Zuvor hatte Obernachtwächter Lipp ihr bei der Begrüßung ein Horber Weingebinde in den Stadtfarben überreicht, an dem ein in Zinn gegossener Nachtwächter hing. Außerdem hatte er aufgrund der vielen Horber Baustellen einen neuen Umgang zusammengestellt, der dieses Mal über die Winter- und Bußgasse hinaus ins Tal und über die Grabenbachgasse und den oberen Burgstall zurück zum Marktplatz führte.

Eine der ersten Stationen war der Horber Marktbrunnen, der aufgrund der topographischen Verhältnisse seit mehr als sechs Jahrhunderten nicht wie in anderen Städten in der Mitte des Marktplatzes, sondern in der tiefer gelegenen Nordwestecke an der abschüssigen Kehre zur Wintergasse gelegen ist.

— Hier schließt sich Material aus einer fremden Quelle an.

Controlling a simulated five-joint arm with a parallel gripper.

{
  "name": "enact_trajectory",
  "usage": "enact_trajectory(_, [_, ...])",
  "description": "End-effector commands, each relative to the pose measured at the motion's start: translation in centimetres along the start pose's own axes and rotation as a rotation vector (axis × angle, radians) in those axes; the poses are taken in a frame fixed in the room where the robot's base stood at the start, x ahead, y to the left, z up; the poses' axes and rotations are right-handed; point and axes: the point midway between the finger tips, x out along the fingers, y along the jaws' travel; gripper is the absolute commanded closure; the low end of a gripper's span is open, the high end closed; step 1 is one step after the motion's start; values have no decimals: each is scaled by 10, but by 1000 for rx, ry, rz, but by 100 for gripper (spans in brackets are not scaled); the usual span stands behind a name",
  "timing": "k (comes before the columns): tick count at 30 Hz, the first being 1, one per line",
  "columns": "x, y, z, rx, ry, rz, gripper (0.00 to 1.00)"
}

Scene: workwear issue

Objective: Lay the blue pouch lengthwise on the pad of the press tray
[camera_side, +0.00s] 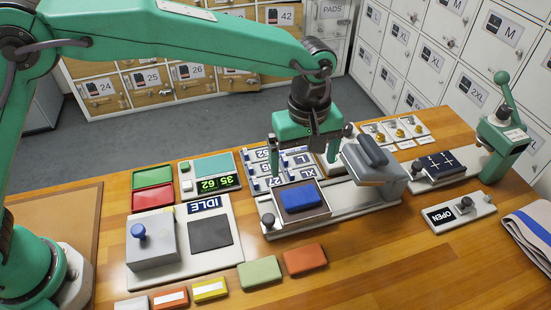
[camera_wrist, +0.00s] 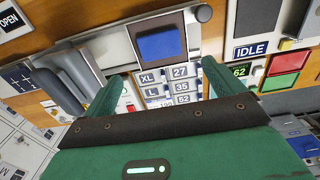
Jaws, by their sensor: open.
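The blue pouch (camera_side: 302,197) lies flat on the dark pad of the press tray (camera_side: 300,219), inside the pad's edges. Its long side runs roughly along the press rail. The pouch also shows in the wrist view (camera_wrist: 160,46), with the tray (camera_wrist: 131,32) around it. My gripper (camera_side: 308,155) is open and empty, above and behind the tray over the size-label board. In the wrist view my gripper's two fingers (camera_wrist: 165,72) stand apart, with the labels between them and the pouch beyond, clear of both.
The grey press head (camera_side: 375,165) stands just right of the tray. A box with a blue knob (camera_side: 153,250) and an IDLE plate are at left. Green (camera_side: 260,272) and orange (camera_side: 305,259) pieces lie in front. A lever stand (camera_side: 503,145) and folded cloth are at right.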

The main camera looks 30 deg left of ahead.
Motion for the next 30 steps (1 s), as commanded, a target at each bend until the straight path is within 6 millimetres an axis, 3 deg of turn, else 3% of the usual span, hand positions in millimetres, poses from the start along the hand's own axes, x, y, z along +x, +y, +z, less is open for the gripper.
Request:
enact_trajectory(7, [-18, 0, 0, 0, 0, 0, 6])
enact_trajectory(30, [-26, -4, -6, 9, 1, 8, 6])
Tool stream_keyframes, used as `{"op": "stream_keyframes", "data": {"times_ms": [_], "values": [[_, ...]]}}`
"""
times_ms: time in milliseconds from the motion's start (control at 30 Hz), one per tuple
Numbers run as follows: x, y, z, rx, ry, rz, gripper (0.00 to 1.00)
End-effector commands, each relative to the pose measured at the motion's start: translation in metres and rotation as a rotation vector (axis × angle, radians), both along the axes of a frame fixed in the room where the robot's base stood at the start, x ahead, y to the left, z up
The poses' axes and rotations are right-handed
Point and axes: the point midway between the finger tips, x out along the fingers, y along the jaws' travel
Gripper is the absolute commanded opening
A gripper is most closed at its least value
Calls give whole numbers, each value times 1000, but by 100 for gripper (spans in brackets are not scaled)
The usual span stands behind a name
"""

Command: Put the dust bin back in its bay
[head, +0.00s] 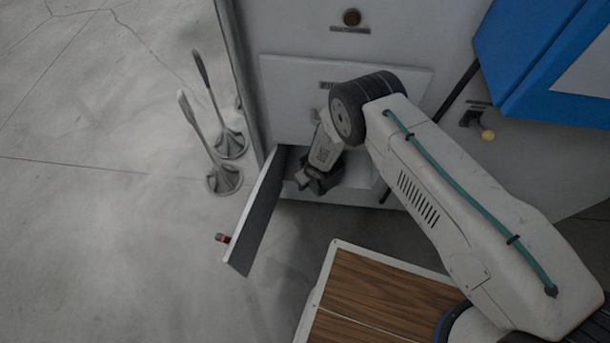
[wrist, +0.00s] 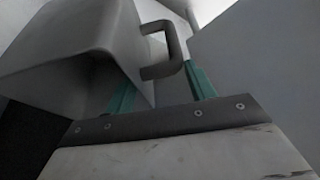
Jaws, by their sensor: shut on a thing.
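The dust bin (wrist: 75,45) is a pale grey box at the upper left of the wrist view, with a dark handle (wrist: 174,50) on its near side. My gripper (wrist: 160,85) has its green fingers either side of the lower handle and is shut on it. In the head view my gripper (head: 318,184) reaches down into the mouth of the bay (head: 294,160), low in the pale cabinet. The bay's door (head: 258,215) stands swung open to the left. My arm and wrist hide most of the bay and the bin there, so how deep the bin sits cannot be told.
A red-tipped latch (head: 222,238) sticks out from the door. A blue box (head: 535,50) juts out at upper right. A wooden-topped platform (head: 370,295) lies in front.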

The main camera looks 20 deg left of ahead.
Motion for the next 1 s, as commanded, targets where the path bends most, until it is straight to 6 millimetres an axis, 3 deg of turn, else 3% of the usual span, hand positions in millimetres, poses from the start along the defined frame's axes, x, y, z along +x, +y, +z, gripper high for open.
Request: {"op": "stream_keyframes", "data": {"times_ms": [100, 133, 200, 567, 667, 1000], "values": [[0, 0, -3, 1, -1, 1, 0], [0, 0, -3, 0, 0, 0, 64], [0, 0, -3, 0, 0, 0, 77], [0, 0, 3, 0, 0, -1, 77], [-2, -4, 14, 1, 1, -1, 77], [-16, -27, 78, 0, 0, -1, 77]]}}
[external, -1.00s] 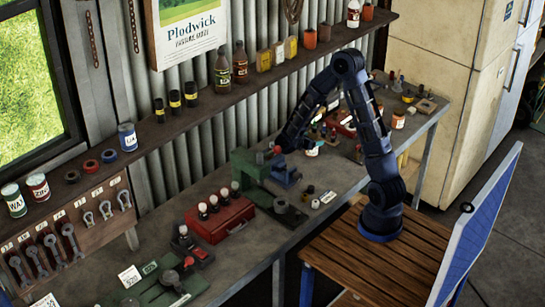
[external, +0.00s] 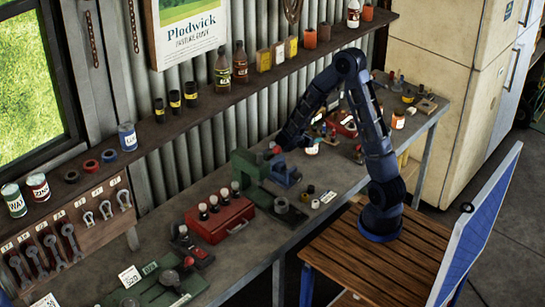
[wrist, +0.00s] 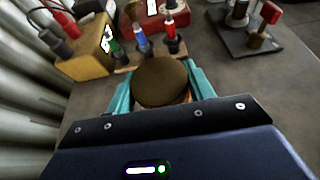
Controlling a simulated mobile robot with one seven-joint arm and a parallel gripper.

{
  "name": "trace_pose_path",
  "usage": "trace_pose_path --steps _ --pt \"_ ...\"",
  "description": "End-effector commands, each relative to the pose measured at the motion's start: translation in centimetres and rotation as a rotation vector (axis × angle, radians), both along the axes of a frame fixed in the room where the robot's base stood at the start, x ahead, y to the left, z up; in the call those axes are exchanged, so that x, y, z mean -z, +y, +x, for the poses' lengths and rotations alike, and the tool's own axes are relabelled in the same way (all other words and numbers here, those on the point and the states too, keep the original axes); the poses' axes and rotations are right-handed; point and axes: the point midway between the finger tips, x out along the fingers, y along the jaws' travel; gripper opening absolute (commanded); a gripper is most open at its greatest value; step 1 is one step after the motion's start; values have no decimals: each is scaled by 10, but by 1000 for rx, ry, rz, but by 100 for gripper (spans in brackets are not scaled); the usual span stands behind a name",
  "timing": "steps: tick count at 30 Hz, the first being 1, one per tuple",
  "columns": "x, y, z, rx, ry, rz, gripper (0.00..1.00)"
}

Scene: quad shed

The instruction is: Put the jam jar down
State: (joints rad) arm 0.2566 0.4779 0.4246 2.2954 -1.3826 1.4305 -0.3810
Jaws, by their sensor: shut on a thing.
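The jam jar shows in the wrist view as a round brown lid (wrist: 160,82) seen from above, between the teal fingers of my gripper (wrist: 160,74). The fingers are shut on it, one at each side. In the external view, a small jar with a pale label (external: 312,148) shows beside the end of my forearm, and it appears to be the held one.
A stand with screwdrivers (wrist: 171,45) is just beyond the jar. A yellow box (wrist: 85,55) with leads is at left, a red box (wrist: 150,17) behind. A black tool with a red handle (wrist: 262,40) is at right. Bare bench (wrist: 245,80) lies right of the jar.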

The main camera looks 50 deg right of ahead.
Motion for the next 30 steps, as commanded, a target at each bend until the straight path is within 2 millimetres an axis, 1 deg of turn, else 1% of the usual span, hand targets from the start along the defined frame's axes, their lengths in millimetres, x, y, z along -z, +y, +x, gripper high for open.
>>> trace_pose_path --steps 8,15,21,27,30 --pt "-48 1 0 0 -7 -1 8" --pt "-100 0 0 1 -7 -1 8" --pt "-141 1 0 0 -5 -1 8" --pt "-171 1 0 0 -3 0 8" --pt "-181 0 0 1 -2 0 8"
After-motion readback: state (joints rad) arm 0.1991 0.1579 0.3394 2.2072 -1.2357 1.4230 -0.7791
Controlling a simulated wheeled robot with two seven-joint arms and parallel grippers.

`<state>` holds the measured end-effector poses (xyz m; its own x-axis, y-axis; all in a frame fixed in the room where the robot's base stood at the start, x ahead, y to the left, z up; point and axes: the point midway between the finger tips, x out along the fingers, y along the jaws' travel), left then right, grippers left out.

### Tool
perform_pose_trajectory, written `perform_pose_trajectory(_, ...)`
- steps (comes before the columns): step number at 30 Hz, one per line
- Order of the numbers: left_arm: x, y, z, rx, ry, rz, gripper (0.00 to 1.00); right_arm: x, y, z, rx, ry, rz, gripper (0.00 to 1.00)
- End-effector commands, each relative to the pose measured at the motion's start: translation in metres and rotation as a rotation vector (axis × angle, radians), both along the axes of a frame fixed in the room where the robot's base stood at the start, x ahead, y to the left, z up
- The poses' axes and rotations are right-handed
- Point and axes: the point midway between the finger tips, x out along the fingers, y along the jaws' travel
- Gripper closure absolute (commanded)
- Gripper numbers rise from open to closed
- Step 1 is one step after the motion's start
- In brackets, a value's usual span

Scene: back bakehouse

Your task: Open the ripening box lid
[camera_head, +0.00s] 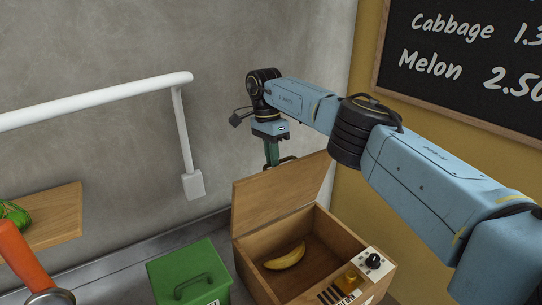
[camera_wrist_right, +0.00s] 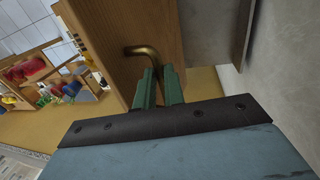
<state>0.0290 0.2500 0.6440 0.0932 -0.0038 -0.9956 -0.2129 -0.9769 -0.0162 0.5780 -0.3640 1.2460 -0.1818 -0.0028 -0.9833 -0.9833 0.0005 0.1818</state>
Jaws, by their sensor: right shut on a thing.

Hier erteilte Nachtwächter Springmann dem Plan der Interessengemeinschaft Marktplatz, die sich einen Brunnen oder Wasserspiele vor dem Rat- und Wachthaus vorstellen kann, eine klare Absage und fand dabei die Zustimmung fast aller Umgangsteilnehmer. Der historische Marktplatz ohne zentral gelegenen Marktbrunnen ist nämlich eine städtebauliche Besonderheit, die ihresgleichen sucht und Horb von anderen Städten abhebt, so die Nachtwächter. Auf diese Tatsache habe bereits vor rund 80 Jahren der Stadtplaner Christian Klaiber in einer Fachzeitschrift sein besonderes Augenmerk gelegt und dazu Folgendes ausgeführt: "Wie geschickt sind die Höhenverhältnisse ausgenützt und in wie reizvoller Weise sitzt der Marktbrunnen in der Tiefe, ohne an Wirkung zu verlieren. Wer Stadt auf, Stadt ab den Marktbrunnen auf erhöhtem Platze zu sehen gewohnt ist, wird das Ursprüngliche umso lebhafter empfinden. Er führt ein verstecktes Dasein, um dem zur Kirche Voranschreitenden als ein unerwartet Neues vor die Augen zu treten, während als Gegenstück die Kirchentreppe links unter dem Terrassenbogen hindurch sich darbietet."

Obernachtwächter Lipp sieht solchen Planungsvisionen in Sachen Marktplatzgestaltung angesichts der seit drei Jahrhunderten währenden Horber Armut indes gelassen entgegen und meinte dazu: "Normalerweise legt sich die Armut alle 50 Jahre vor eine andere Haustür, bloß vor dem Horber Rathaus da ist sie liegen geblieben." So betrachtet, kann Armut zumindest städtebaulich mit Blick auf manch kostspieligen Horber Visionär auch eine positive Seite haben. Lipp freute sich wenigstens über die Tatsache, dass bei der Neugestaltung des Platzes zumindest die beiden Fahnenmasten vor dem Rathauseingang endlich von der Bildfläche verschwunden sind, nachdem sie immer wieder von irgendwelchen städtischen Fahnenfetischisten wie von Geisterhand aufgestellt worden waren.

So kurzweilig wie sich der Aufenthalt am Marktbrunnen gestaltete, ging es auch bei allen anderen Stationen zu und immer wieder war lautes Gelächter zu hören, wenn die Nachtwächter ein Stadtgeschichtchen zum Besten gaben.

Lang anhaltenden Beifall gab es vor dem Schüttetörle, nachdem man gemeinsam das Horber Lied angestimmt hatte. Nach rund eineinhalb Stunden verabschiedeten sich die Nachtwächter auf dem nächtlichen Marktplatz von ihrem begeisterten Publikum, denn aus dem Schiff da ertönte ein Pfiff.